Trust Vs. Competence
We can visualize the relationship between Competence and Trust as follows:
X-axis - Competence: can you make the right decisions?
Y-axis - Trust: are you allowed to make decisions?
If you’re above the line, you experience more trust than you deserve based on your level of competence. If you’re below the line, you experience less trust than you deserve based on your level of competence.
Pretty simple right? By now you’re probably wondering: why is it important to consider competence and trust together in this way?
Well, that’s because the level of trust you enjoy has a big impact on your competence.
Let’s explore this using an everyday example: raising a kid. What’s really hard as a parent is that you must prevent danger for your kids, but you must also allow them to take enough risks so they can learn and grow.
In the long run: the biggest danger is that they depend on you to make decisions.
Doing this correctly is a delicate dance: a balancing act between your level of trust and their level of competence.
If you don’t trust your kid slightly more than they are capable of, you will hurt their development. If you trust your kid too much, they may hurt themselves.
When you do it well it’s a beautiful thing to behold: your trust pays off with more competence. Increased competence helps to build their self-esteem and confidence.
The end result of giving more trust than they deserve is: trust begets more trust. As they become more competent, they deserve and receive more trust.
As simple as the relationship between competence and trust seems, the ramifications are profound.
Let’s explore the relationship between trust and competence further by visualizing my first job as a Product Manager:
My First Job As a Product Manager: Sink or Swim
I joined one of the fastest-growing start-ups in the Netherlands. The environment was fun, turbulent, stressful and high-trust.
I remember being completely surprised about the level of trust I enjoyed, given my level of incompetence.
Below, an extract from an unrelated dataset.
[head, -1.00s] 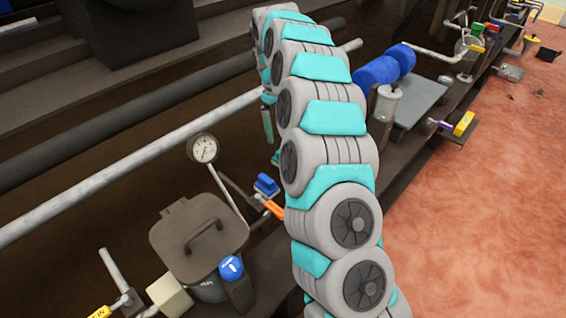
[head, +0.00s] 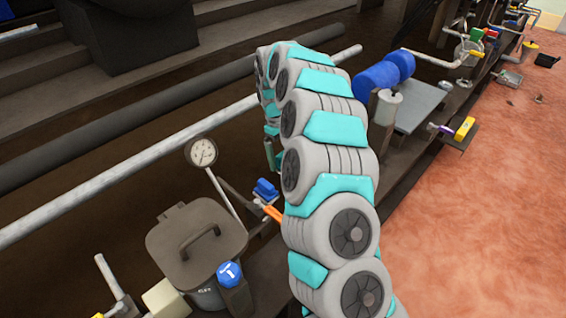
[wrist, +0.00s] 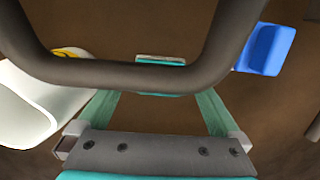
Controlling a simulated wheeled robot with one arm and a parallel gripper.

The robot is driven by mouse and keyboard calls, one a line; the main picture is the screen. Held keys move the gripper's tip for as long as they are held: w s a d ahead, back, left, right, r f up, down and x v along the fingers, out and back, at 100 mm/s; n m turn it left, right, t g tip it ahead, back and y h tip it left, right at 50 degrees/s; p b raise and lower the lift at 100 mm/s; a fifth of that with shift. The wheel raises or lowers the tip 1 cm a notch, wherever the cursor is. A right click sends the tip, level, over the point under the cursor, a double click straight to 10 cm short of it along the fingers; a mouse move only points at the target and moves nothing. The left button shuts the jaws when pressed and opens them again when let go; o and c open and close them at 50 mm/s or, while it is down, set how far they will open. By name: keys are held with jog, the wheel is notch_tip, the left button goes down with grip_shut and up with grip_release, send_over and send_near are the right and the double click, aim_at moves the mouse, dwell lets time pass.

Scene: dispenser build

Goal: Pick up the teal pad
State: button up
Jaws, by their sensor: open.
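In the wrist view, the teal pad (wrist: 160,62) lies ahead, near the middle. A dark curved bar (wrist: 130,74) crosses in front and hides its middle; a thin teal strip shows below the bar. The two teal fingers of my gripper (wrist: 160,93) are spread wide, one on each side of the pad's line, with nothing held between them. The bar covers their tips, so I cannot tell the gap to the pad. In the head view, my arm hides most of the gripper, and I cannot make out the pad.
A blue block (wrist: 264,50) is at the right of the wrist view and a white rounded thing (wrist: 35,110) at the left. In the head view, a dial gauge (head: 201,152), a lidded bin (head: 197,242) and a blue-topped knob (head: 229,274) stand left of my arm.

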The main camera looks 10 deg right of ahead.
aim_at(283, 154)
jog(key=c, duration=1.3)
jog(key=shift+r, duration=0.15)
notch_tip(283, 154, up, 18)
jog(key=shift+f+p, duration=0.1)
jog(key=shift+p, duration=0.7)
What happens when you’re in a situation like that? It’s called a ‘Sink or Swim’ situation. Just like you shouldn’t throw a kid in a swimming pool when they can’t swim, it’s not the best idea to put a new employee in a sink or swim situation.
I was working overtime for many months and toiling away to grow my level of competence.
We could visualize my tricky situation as follows:
Because I was trusted to make many decisions I was incapable of making I was accumulating many mistakes. I was not only swimming, I was also sinking. It’s the only job I ever had where I was wondering why they didn’t fire me.
We can visualize this sinking of trust as follows:
All those unnecessary and preventable mistakes were putting me at risk to demolish the level of trust I was enjoying. Luckily I wasn’t fired, because I was swimming faster than I was sinking.
As a result, at some point I ended in a comfortable place: The Slipstream of Trust. This is the place you want to be most of the time. You want to experience slightly more trust than you deserve. Being in the Slipstream of Trust means you can grow your competence further and earn even more trust than you’re currently deserve.
As a parent, I try to raise my kids in the safe environment of the Slipstream of Trust. I don’t want them to sink, but I also want them to learn how to swim. But dang can it be hard sometimes to find the right balance.
Now, let’s imagine you would start from the completely opposite situation: you experience significantly less trust than your level of competence:
My Second Job As a Product Manager: Drag and Disappointment
This is the equivalent of a parent telling a kid ‘No’ all the time and constantly repeating what they can and can’t do.
This happened to me when I left my first job as a Product Manager for a much bigger company. I worked with much smarter and better people (on paper), but I had much less ability to make decisions because of the low-trust environment.
If your level of competence is much higher than the level of trust, you will experience Drag and Disappointment. You will frequently struggle to make the right decisions, despite knowing the best course of action.
As a result of the low trust environment, you will struggle and will be perceived as less competent.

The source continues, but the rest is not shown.